● **RECORD SET**:
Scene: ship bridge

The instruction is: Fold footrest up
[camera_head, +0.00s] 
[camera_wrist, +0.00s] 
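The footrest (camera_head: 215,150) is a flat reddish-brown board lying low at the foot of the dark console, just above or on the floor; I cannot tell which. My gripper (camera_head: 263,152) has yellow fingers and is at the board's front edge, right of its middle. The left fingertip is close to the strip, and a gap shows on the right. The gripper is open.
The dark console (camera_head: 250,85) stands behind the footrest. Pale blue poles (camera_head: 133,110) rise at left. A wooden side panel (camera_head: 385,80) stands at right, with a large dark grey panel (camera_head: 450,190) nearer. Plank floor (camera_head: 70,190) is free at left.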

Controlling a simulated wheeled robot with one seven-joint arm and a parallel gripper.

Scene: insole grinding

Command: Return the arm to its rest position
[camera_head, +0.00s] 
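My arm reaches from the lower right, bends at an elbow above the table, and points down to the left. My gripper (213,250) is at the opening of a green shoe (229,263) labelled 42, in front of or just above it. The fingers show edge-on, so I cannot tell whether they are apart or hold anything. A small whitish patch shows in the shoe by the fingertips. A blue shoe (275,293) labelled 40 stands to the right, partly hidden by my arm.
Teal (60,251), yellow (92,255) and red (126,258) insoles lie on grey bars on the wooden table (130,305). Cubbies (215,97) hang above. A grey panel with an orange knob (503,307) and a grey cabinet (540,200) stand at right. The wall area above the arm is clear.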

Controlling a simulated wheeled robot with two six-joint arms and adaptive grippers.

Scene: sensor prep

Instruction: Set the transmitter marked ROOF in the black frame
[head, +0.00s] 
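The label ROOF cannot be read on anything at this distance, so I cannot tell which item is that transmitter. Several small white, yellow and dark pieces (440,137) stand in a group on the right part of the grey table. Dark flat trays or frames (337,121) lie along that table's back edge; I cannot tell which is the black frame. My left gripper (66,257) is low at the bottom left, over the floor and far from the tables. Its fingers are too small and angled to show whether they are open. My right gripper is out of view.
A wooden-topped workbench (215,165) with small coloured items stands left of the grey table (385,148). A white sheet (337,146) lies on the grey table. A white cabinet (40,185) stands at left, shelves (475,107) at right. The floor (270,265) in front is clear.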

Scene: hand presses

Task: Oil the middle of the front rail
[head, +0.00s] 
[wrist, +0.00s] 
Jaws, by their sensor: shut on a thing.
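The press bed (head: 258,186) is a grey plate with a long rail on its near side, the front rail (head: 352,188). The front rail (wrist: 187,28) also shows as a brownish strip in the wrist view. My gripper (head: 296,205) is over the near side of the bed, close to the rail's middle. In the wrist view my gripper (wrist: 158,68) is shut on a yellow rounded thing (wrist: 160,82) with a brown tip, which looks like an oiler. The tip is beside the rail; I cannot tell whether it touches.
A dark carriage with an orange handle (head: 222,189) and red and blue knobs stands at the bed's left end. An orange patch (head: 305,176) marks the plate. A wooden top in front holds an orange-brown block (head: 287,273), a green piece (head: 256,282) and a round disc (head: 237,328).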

● **EXERCISE**:
The lines to return run from the one containing "Scene: sensor prep" down to the one containing "[wrist, +0.00s]"; give them exactly, both included, and no others.

● **EXERCISE OUTPUT**:
Scene: sensor prep

Instruction: Set the transmitter marked ROOF in the black frame
[head, +0.00s] 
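The label ROOF cannot be read on anything at this distance, so I cannot tell which item is that transmitter. Several small white, yellow and dark pieces (440,137) stand in a group on the right part of the grey table. Dark flat trays or frames (337,121) lie along that table's back edge; I cannot tell which is the black frame. My left gripper (66,257) is low at the bottom left, over the floor and far from the tables. Its fingers are too small and angled to show whether they are open. My right gripper is out of view.
A wooden-topped workbench (215,165) with small coloured items stands left of the grey table (385,148). A white sheet (337,146) lies on the grey table. A white cabinet (40,185) stands at left, shelves (475,107) at right. The floor (270,265) in front is clear.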

Scene: hand presses

Task: Oil the middle of the front rail
[head, +0.00s] 
[wrist, +0.00s] 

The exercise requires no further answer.